• _What to do_
Retype the complete listing exactly as it appears.

• _Data for this task_
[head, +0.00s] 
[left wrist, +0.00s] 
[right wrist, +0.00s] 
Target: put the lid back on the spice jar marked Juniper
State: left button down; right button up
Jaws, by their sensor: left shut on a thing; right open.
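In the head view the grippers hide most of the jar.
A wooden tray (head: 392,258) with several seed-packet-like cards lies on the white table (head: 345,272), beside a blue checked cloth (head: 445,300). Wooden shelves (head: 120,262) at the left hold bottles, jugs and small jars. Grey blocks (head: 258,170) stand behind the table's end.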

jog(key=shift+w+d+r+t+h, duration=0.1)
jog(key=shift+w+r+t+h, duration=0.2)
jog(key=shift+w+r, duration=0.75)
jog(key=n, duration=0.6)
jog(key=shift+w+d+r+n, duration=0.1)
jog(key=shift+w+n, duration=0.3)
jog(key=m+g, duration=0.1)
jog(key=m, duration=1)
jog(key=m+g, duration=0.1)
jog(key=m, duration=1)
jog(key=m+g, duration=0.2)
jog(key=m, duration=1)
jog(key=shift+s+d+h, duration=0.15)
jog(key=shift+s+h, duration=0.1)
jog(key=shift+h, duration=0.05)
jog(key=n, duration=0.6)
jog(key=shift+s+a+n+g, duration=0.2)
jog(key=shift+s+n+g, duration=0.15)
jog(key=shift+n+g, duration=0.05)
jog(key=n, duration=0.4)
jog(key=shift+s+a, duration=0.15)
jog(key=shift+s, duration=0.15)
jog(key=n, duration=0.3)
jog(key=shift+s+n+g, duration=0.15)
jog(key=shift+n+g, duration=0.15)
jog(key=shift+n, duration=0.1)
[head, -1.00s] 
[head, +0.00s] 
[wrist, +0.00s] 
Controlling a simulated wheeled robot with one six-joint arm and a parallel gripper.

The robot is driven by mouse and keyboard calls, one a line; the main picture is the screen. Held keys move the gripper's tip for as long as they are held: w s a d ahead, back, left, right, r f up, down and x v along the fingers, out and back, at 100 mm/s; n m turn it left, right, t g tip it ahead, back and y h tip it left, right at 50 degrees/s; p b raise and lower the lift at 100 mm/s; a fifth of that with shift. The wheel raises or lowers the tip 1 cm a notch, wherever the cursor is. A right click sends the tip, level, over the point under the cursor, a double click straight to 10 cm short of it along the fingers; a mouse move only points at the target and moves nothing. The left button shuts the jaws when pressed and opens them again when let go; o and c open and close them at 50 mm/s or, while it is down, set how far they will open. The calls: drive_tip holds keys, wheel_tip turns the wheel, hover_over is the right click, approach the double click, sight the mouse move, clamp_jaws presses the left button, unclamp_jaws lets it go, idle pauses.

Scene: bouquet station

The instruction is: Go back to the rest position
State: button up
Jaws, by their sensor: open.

• _Final result_
[head, +0.00s] 
[left wrist, +0.00s] 
[right wrist, +0.00s] 
Target: put the lid back on the spice jar marked Juniper
State: left button down; right button up
Jaws, by their sensor: left shut on a thing; right open.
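In the head view the grippers hide most of the jar.
A wooden tray (head: 392,258) with several seed-packet-like cards lies on the white table (head: 345,272), beside a blue checked cloth (head: 445,300). Wooden shelves (head: 120,262) at the left hold bottles, jugs and small jars. Grey blocks (head: 258,170) stand behind the table's end.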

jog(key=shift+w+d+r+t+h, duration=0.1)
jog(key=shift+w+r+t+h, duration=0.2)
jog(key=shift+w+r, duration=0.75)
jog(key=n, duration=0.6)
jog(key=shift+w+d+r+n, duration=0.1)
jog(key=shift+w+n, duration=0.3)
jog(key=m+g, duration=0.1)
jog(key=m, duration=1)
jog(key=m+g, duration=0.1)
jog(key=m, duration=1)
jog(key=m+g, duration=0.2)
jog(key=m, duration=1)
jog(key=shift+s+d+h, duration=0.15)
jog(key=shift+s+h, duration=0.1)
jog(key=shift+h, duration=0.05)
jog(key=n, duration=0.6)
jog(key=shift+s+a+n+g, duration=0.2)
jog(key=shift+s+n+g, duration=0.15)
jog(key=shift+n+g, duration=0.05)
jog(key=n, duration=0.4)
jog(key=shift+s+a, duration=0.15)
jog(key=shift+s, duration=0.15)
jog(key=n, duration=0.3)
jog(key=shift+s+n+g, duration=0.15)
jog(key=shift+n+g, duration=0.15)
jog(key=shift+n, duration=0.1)
[head, -1.00s] 
[head, +0.00s] 
[wrist, +0.00s] 
Controlling a simulated wheeled robot with one six-joint arm and a parallel gripper.

The robot is driven by mouse and keyboard calls, one a line; the main picture is the screen. Held keys move the gripper's tip for as long as they are held: w s a d ahead, back, left, right, r f up, down and x v along the fingers, out and back, at 100 mm/s; n m turn it left, right, t g tip it ahead, back and y h tip it left, right at 50 degrees/s; p b raise and lower the lift at 100 mm/s; a fifth of that with shift. The wheel raises or lowers the tip 1 cm a notch, wherever the cursor is. A right click sends the tip, level, over the point under the cursor, a double click straight to 10 cm short of it along the fingers; a mouse move only points at the target and moves nothing. The left button shuts the jaws when pressed and opens them again when let go; o and c open and close them at 50 mm/s or, while it is down, set how far they will open. The calls: drive_tip holds keys, wheel_tip turns the wheel, hover_over is the right click, approach the double click, sight the mouse move, clamp_jaws presses the left button, unclamp_jaws lets it go, idle pauses.

Scene: bouquet station

The instruction is: Go back to the rest position
State: button up
Jaws, by their sensor: open.

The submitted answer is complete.